**** RECORDS SHOWN

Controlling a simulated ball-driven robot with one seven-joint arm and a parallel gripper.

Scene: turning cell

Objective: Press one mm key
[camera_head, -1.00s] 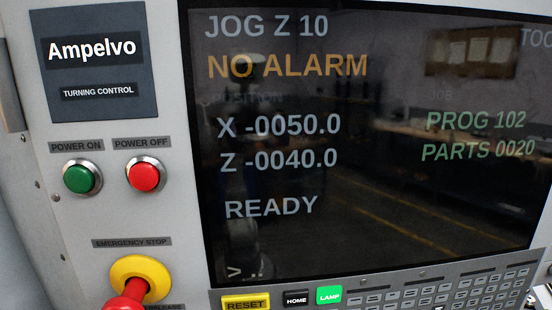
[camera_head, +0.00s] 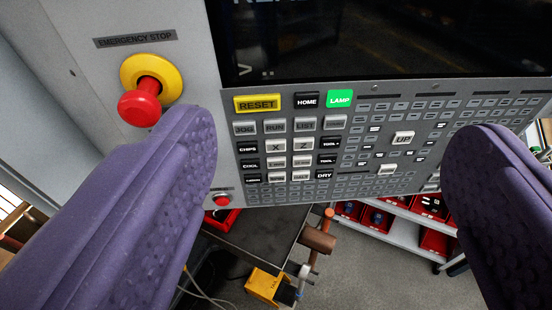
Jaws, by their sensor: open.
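The machine's key panel (camera_head: 400,172) fills the middle of the view under the dark screen. Its left block has labelled keys, with the X key (camera_head: 276,146) and the Z key (camera_head: 303,145) side by side. Below them sit small pale keys (camera_head: 302,161) in two rows; their labels are too small to read, so I cannot tell which is the one mm key. My gripper (camera_head: 335,135) is open and empty, its purple fingers wide apart at the left and right.
The red emergency stop knob (camera_head: 141,105) on its yellow ring stands out close to my left finger. The yellow RESET key (camera_head: 258,104) and green LAMP key (camera_head: 340,99) lie above the block. Below are a dark bench (camera_head: 262,238) with tools and shelves with red bins (camera_head: 378,218).

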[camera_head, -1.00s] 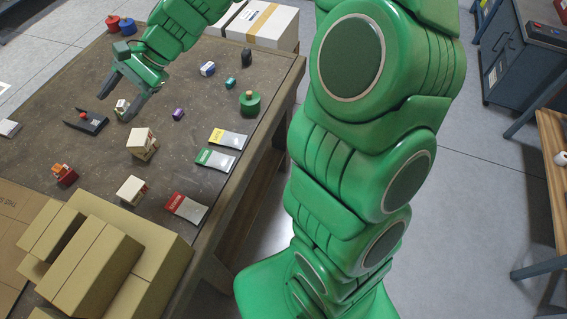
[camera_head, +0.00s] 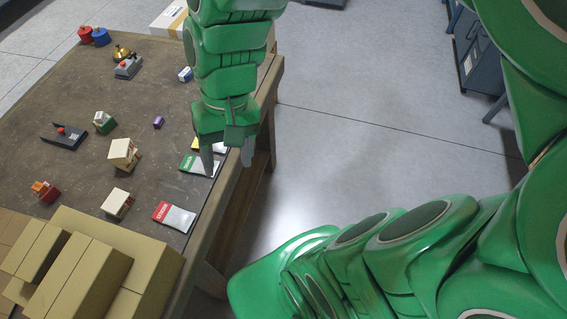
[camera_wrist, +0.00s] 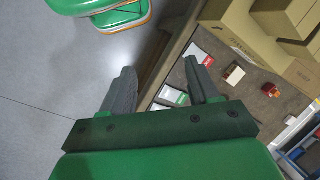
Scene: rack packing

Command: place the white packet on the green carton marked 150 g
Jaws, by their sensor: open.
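Three flat whitish packets lie near the table's right edge: one with a red end (camera_head: 174,217), one with a green end (camera_head: 199,165) and one with a yellow end (camera_head: 219,146), partly hidden by my gripper. I cannot tell which is the task's white packet. A small green and white carton (camera_head: 104,122) stands left of them; its marking is too small to read. My gripper (camera_head: 228,160) points down, open and empty, over the table edge beside the green-ended packet. In the wrist view, the green-ended packet (camera_wrist: 174,96) lies by the right finger of my gripper (camera_wrist: 160,66).
Cream boxes (camera_head: 123,154) (camera_head: 117,203) stand left of the packets. An orange-red box (camera_head: 45,191), a dark tray (camera_head: 64,136) and a purple block (camera_head: 158,122) are farther left or back. Large brown cartons (camera_head: 80,285) fill the front.

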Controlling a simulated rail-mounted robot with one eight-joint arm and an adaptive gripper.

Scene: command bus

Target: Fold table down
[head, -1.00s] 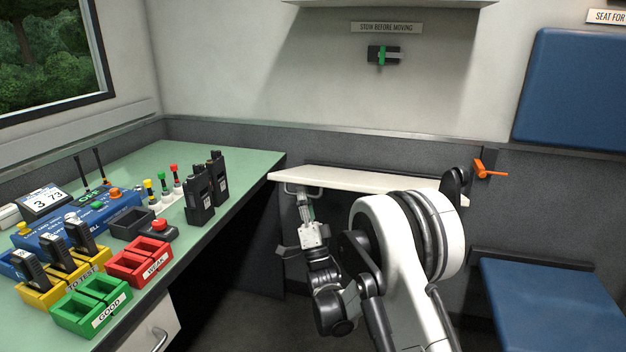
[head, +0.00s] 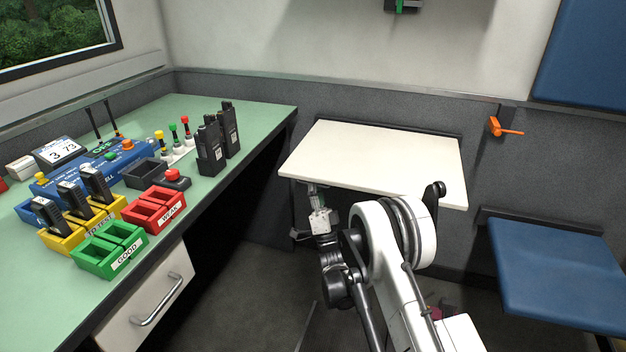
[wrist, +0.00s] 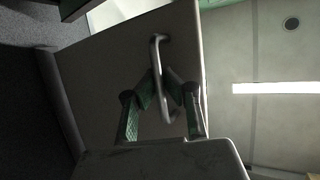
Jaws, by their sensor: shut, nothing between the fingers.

********

> [WHAT YOU NEED TO DO]
Nothing but the pictures may be dropped; output the records above exactly.

> [RESPONSE FOR THIS EXERCISE]
Controlling a simulated ball-driven robot with one seven-joint arm and a parallel gripper.

Scene: turning cell

Objective: Press one mm key
[camera_head, -1.00s] 
[camera_head, +0.00s] 
Jaws, by their sensor: open.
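The machine's key panel (camera_head: 400,172) fills the middle of the view under the dark screen. Its left block has labelled keys, with the X key (camera_head: 276,146) and the Z key (camera_head: 303,145) side by side. Below them sit small pale keys (camera_head: 302,161) in two rows; their labels are too small to read, so I cannot tell which is the one mm key. My gripper (camera_head: 335,135) is open and empty, its purple fingers wide apart at the left and right.
The red emergency stop knob (camera_head: 141,105) on its yellow ring stands out close to my left finger. The yellow RESET key (camera_head: 258,104) and green LAMP key (camera_head: 340,99) lie above the block. Below are a dark bench (camera_head: 262,238) with tools and shelves with red bins (camera_head: 378,218).

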[camera_head, -1.00s] 
[camera_head, +0.00s] 
[camera_wrist, +0.00s] 
Scene: rack packing

Command: place the white packet on the green carton marked 150 g
Jaws, by their sensor: open.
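Three flat whitish packets lie near the table's right edge: one with a red end (camera_head: 174,217), one with a green end (camera_head: 199,165) and one with a yellow end (camera_head: 219,146), partly hidden by my gripper. I cannot tell which is the task's white packet. A small green and white carton (camera_head: 104,122) stands left of them; its marking is too small to read. My gripper (camera_head: 228,160) points down, open and empty, over the table edge beside the green-ended packet. In the wrist view, the green-ended packet (camera_wrist: 174,96) lies by the right finger of my gripper (camera_wrist: 160,66).
Cream boxes (camera_head: 123,154) (camera_head: 117,203) stand left of the packets. An orange-red box (camera_head: 45,191), a dark tray (camera_head: 64,136) and a purple block (camera_head: 158,122) are farther left or back. Large brown cartons (camera_head: 80,285) fill the front.

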Controlling a simulated rail-mounted robot with one eight-joint arm and an adaptive gripper.

Scene: command bus

Target: Fold table down
[head, -1.00s] 
[head, +0.00s] 
[wrist, +0.00s] 
Jaws, by their sensor: shut, nothing between the fingers.

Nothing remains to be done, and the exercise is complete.